Based on his experiences in the industry, he said, credit unions communicate well with one another and with their members.

“You won’t necessarily see two banks talking together about best practices, but with credit unions, there are typically some monthly gatherings to discuss things that are affecting our members,” he said. “We’re very community driven – very focused on our shareholders.”

Growth opportunities
Jameson said Volt has focused on home loans and home equity lines of credit, and next it is looking to go into commercial lending.

“Venturing into that is on our radar to start,” he said.

Jameson said financial institutions face challenges right now, and so do consumers.

“Money’s tight for everyone,” he said. “A lot of them are not saving – it’s taking all they’re making to live.”

That’s part of the rationale behind putting a branch inside a high school, Jameson said.

“We’re trying to educate people,” he said.

He said credit union customers seem to want a relationship, and that gives Volt another chance to educate people.

“They can come in and we can talk to them one on one to help them financially,” Jameson said. “We want that environment. A lot of our members, they like to come in and see somebody.”

Owens said she believes rough economic times lie ahead.

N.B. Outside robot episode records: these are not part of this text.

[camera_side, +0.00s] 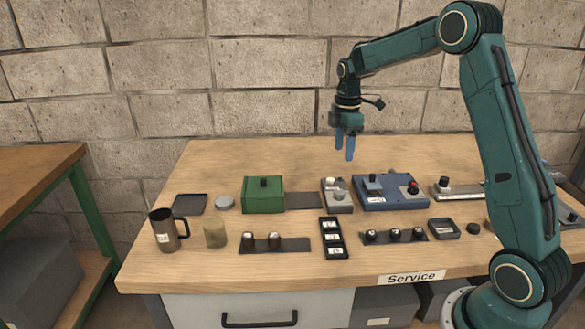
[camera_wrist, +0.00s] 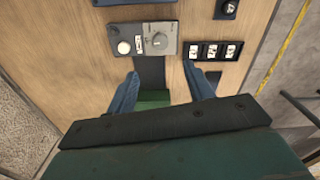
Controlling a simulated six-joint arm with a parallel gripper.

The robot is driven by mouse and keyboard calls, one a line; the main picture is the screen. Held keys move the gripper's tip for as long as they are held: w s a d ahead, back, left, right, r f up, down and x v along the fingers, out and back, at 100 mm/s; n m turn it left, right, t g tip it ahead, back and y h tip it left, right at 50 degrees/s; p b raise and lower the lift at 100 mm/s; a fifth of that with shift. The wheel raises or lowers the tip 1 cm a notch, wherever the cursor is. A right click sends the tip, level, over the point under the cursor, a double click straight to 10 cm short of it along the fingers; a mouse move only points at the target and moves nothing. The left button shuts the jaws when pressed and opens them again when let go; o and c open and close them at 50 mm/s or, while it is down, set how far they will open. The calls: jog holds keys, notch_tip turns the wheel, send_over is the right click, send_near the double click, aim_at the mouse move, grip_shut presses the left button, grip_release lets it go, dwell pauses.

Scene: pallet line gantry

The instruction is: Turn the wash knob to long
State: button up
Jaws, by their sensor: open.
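A small grey control box (camera_side: 343,208) stands mid-table, just left of the blue box. It carries a round grey dial, which seems to be the wash knob, and a pale round button. In the wrist view the box (camera_wrist: 137,29) lies ahead of my fingers, with the dial (camera_wrist: 158,41) on its right and the pale button (camera_wrist: 123,47) on its left. The dial's markings are too small to read, so I cannot tell its setting. My gripper (camera_side: 344,151) is open and empty, well above the table behind the box; its fingers show in the wrist view (camera_wrist: 164,90).
A green box (camera_side: 263,197) stands left of the control box, with a dark strip between them. A blue box (camera_side: 390,194) with a red button is close on the right. A black labelled tray (camera_side: 333,252) lies in front. A mug (camera_side: 164,232) stands far left.

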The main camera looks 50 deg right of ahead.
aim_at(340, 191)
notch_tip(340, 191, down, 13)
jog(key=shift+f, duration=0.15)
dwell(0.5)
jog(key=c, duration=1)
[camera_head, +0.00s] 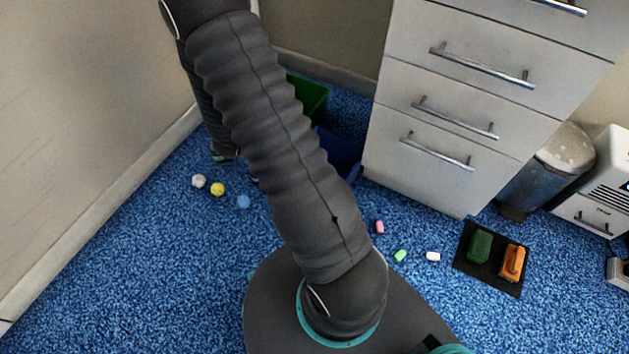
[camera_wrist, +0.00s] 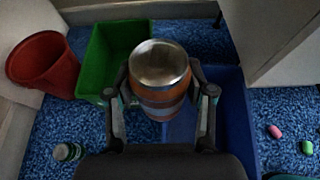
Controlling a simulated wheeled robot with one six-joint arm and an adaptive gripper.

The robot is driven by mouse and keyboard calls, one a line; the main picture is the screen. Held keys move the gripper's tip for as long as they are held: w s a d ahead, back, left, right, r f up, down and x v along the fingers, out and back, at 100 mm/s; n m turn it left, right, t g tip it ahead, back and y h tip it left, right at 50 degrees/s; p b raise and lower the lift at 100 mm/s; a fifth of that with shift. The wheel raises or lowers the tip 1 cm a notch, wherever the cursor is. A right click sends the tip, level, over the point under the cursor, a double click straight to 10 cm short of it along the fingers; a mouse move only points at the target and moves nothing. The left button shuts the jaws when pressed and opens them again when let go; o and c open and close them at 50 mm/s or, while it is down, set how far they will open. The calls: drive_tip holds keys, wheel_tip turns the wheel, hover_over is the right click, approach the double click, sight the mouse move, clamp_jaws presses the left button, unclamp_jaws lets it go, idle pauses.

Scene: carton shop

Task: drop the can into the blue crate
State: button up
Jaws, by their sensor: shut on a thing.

“It depends on who you listen to. A recession could come early next year, or it could be later next year. We might have a depression in the 2030s. Who knows?” she said. “We want to make sure we’re positioned as a safe and trusted resource for our members so they can do the banking they need at a place they trust.”

Under Roney’s leadership since May 2014, Volt rebranded from Community Financial Credit Union in 2018. In her time as CEO, Roney oversaw a growth in assets from $59.2 million to $90.4 million, and loans increased from $22.4 million to $61 million.

Roney also led the company in its $2.5 million investment in a new headquarters on West Republic Road which was opened in 2019, and then a second new location added on North Kansas Expressway in 2020.
The institution was established in 1935 with a number of name changes since its founding.